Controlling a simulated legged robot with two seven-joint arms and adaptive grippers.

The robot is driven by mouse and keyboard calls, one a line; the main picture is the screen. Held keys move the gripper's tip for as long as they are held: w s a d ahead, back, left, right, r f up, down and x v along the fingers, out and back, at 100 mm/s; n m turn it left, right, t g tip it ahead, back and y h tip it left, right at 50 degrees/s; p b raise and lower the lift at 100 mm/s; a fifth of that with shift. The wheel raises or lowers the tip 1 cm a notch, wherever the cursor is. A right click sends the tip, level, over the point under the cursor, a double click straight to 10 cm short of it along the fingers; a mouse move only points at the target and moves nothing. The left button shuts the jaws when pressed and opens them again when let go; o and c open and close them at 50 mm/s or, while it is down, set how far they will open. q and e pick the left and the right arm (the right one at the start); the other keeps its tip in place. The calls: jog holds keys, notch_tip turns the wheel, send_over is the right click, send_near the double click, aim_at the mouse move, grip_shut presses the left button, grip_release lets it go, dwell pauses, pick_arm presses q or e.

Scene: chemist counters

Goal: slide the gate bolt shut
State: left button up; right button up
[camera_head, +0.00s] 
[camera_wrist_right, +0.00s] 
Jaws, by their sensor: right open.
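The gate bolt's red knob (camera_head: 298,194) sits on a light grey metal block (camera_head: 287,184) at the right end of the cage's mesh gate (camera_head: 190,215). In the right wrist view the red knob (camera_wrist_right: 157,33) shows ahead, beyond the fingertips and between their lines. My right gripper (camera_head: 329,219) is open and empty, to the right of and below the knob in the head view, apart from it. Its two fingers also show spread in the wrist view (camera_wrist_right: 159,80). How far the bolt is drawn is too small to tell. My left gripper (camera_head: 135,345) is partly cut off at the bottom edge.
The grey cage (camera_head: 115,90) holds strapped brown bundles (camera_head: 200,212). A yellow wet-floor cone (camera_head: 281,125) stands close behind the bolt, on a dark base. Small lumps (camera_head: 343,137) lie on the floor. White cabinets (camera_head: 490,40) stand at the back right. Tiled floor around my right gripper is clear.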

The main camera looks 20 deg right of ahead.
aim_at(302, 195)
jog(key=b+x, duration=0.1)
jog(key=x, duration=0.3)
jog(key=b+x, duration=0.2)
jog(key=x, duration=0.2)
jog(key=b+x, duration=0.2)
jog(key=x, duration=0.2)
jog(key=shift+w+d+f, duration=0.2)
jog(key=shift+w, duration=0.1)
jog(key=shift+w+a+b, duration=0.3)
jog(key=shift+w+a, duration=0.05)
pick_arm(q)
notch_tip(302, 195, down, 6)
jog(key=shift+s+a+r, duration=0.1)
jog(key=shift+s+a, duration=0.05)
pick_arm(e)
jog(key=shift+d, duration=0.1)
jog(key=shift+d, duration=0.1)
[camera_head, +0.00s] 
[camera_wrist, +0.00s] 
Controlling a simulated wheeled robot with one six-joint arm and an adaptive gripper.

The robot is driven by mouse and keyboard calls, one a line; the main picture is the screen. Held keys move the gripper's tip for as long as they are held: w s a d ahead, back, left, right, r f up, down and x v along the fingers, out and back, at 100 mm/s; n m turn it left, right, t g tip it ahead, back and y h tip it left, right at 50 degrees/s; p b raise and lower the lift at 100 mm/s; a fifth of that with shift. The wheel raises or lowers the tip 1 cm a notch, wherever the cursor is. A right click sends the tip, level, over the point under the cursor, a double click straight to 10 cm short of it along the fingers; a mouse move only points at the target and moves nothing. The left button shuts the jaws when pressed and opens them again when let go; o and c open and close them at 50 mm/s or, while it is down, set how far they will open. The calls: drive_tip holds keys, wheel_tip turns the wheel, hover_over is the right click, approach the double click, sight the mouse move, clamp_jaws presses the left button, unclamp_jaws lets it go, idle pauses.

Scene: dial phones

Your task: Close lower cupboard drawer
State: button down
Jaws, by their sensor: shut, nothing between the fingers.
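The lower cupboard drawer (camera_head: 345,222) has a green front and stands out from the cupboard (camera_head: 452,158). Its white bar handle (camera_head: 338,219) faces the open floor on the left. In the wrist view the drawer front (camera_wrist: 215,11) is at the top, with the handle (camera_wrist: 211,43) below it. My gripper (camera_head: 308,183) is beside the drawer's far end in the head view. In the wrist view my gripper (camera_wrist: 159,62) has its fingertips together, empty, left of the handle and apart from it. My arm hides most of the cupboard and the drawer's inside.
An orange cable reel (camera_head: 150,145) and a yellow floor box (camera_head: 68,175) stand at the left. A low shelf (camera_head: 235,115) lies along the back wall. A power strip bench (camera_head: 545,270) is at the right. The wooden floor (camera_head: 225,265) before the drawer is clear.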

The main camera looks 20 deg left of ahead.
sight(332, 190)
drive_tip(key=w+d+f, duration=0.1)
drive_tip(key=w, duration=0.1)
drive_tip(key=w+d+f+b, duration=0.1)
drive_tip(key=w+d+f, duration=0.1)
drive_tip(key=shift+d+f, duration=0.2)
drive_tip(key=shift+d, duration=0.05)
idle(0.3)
————————
**PROBLEM DESCRIPTION**
Where a line in the material contains "adaptive", copy that line.

**RESPONSE TO THIS TASK**
Controlling a simulated legged robot with two seven-joint arms and adaptive grippers.
Controlling a simulated wheeled robot with one six-joint arm and an adaptive gripper.

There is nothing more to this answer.